Project managers can choose from two approaches when estimating the indirect costs associated with an activity: The first approach defines two different indirect rates; it’s more accurate but requires more detailed record keeping, so it’s also more costly. The second defines a single rate for all indirect costs.
Option 1: Use one rate for overhead costs and another rate for general and administrative costs.
Your finance department determines the overhead rate by calculating the ratio of all projected overhead costs to all projected direct salaries.
Your finance department determines the general-and-administrative-cost rate by calculating the ratio of all projected general and administrative costs to the sum of all projected direct salaries, overhead costs, and other direct costs.
You determine overhead costs of an activity by multiplying its direct salaries by the overhead rate.
You determine general and administrative costs of an activity by multiplying the sum of its direct salaries, overhead costs, and other direct costs by the general-and-administrative-cost rate.
Option 2: Use one indirect-cost rate for all overhead and general and administrative costs.

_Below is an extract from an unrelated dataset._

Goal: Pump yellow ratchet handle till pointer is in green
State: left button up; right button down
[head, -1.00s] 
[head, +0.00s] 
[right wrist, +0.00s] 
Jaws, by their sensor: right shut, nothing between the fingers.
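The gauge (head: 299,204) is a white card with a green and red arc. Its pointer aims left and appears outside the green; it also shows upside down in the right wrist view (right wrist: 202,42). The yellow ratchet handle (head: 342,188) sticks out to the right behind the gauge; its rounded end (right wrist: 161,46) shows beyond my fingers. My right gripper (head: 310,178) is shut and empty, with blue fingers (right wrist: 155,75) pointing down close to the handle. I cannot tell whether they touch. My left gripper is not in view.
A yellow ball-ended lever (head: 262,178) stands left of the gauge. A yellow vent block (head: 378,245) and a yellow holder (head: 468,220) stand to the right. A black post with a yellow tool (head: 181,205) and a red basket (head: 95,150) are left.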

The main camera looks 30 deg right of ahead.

Your finance department determines the combined indirect-cost rate by calculating the ratio of all projected overhead costs to all projected direct salaries.
You determine an activity’s indirect costs by multiplying its direct salaries by the indirect-cost rate.
Some organizations develop weighted labor rates, which combine hourly salary and associated indirect costs. As an example, suppose your salary is $30 per hour and your organization’s indirect-cost rate is 50 percent. Your weighted labor rate is $45 per hour ($30 + 0.5 × $30).